TASK OBJECTIVE
Give the listing below again in full, exactly as written.

MATERIAL PROVIDED
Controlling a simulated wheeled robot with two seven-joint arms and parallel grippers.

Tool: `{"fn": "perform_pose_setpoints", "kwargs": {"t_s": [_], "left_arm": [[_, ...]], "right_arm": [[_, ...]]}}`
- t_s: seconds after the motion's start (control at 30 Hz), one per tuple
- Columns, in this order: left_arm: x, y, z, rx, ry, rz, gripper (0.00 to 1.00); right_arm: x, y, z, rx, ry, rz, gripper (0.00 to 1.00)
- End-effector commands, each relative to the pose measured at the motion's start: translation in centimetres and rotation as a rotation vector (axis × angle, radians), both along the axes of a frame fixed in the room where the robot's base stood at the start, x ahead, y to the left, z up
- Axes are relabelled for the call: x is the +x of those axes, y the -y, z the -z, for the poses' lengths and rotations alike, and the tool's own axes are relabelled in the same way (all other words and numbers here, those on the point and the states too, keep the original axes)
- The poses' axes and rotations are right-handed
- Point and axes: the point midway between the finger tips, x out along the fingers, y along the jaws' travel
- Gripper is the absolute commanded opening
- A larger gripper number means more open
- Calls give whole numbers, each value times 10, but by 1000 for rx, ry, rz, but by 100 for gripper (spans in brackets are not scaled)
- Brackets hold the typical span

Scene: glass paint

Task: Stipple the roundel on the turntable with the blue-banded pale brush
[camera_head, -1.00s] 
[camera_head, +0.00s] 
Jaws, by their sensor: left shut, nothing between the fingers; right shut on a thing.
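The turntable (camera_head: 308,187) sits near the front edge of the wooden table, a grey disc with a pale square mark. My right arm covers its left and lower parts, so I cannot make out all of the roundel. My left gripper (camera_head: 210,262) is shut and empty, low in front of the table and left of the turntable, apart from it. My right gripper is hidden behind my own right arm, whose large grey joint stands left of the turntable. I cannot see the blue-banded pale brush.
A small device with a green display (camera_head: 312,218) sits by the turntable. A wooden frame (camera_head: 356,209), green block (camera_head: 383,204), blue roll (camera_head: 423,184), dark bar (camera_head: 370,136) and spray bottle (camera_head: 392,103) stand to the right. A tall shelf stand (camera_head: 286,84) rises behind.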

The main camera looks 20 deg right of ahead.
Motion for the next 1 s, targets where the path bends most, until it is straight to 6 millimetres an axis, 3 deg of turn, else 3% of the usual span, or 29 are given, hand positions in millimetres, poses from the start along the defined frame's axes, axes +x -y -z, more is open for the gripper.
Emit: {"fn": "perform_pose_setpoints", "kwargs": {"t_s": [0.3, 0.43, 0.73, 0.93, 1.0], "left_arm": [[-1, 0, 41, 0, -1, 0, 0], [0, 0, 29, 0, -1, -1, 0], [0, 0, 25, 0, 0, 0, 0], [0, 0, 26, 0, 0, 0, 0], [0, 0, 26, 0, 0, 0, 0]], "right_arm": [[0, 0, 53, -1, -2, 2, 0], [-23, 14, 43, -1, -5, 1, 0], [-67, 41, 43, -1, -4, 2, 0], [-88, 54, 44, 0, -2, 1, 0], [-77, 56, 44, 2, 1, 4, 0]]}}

ANSWER FOR THIS EXERCISE
Controlling a simulated wheeled robot with two seven-joint arms and parallel grippers.

Tool: `{"fn": "perform_pose_setpoints", "kwargs": {"t_s": [_], "left_arm": [[_, ...]], "right_arm": [[_, ...]]}}`
- t_s: seconds after the motion's start (control at 30 Hz), one per tuple
- Columns, in this order: left_arm: x, y, z, rx, ry, rz, gripper (0.00 to 1.00); right_arm: x, y, z, rx, ry, rz, gripper (0.00 to 1.00)
- End-effector commands, each relative to the pose measured at the motion's start: translation in centimetres and rotation as a rotation vector (axis × angle, radians), both along the axes of a frame fixed in the room where the robot's base stood at the start, x ahead, y to the left, z up
- Axes are relabelled for the call: x is the +x of those axes, y the -y, z the -z, for the poses' lengths and rotations alike, and the tool's own axes are relabelled in the same way (all other words and numbers here, those on the point and the states too, keep the original axes)
- The poses' axes and rotations are right-handed
- Point and axes: the point midway between the finger tips, x out along the fingers, y along the jaws' travel
- Gripper is the absolute commanded opening
- A larger gripper number means more open
- Calls give whole numbers, each value times 10, but by 1000 for rx, ry, rz, but by 100 for gripper (spans in brackets are not scaled)
- Brackets hold the typical span

Scene: glass paint

Task: Stipple the roundel on the turntable with the blue-banded pale brush
[camera_head, -1.00s] 
[camera_head, +0.00s] 
Jaws, by their sensor: left shut, nothing between the fingers; right shut on a thing.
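The turntable (camera_head: 308,187) sits near the front edge of the wooden table, a grey disc with a pale square mark. My right arm covers its left and lower parts, so I cannot make out all of the roundel. My left gripper (camera_head: 210,262) is shut and empty, low in front of the table and left of the turntable, apart from it. My right gripper is hidden behind my own right arm, whose large grey joint stands left of the turntable. I cannot see the blue-banded pale brush.
A small device with a green display (camera_head: 312,218) sits by the turntable. A wooden frame (camera_head: 356,209), green block (camera_head: 383,204), blue roll (camera_head: 423,184), dark bar (camera_head: 370,136) and spray bottle (camera_head: 392,103) stand to the right. A tall shelf stand (camera_head: 286,84) rises behind.

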The main camera looks 20 deg right of ahead.
Motion for the next 1 s, targets where the path bends most, until it is straight to 6 millimetres an axis, 3 deg of turn, else 3% of the usual span, or 29 are given, hand positions in millimetres, poses from the start along the defined frame's axes, axes +x -y -z, more is open for the gripper.
Emit: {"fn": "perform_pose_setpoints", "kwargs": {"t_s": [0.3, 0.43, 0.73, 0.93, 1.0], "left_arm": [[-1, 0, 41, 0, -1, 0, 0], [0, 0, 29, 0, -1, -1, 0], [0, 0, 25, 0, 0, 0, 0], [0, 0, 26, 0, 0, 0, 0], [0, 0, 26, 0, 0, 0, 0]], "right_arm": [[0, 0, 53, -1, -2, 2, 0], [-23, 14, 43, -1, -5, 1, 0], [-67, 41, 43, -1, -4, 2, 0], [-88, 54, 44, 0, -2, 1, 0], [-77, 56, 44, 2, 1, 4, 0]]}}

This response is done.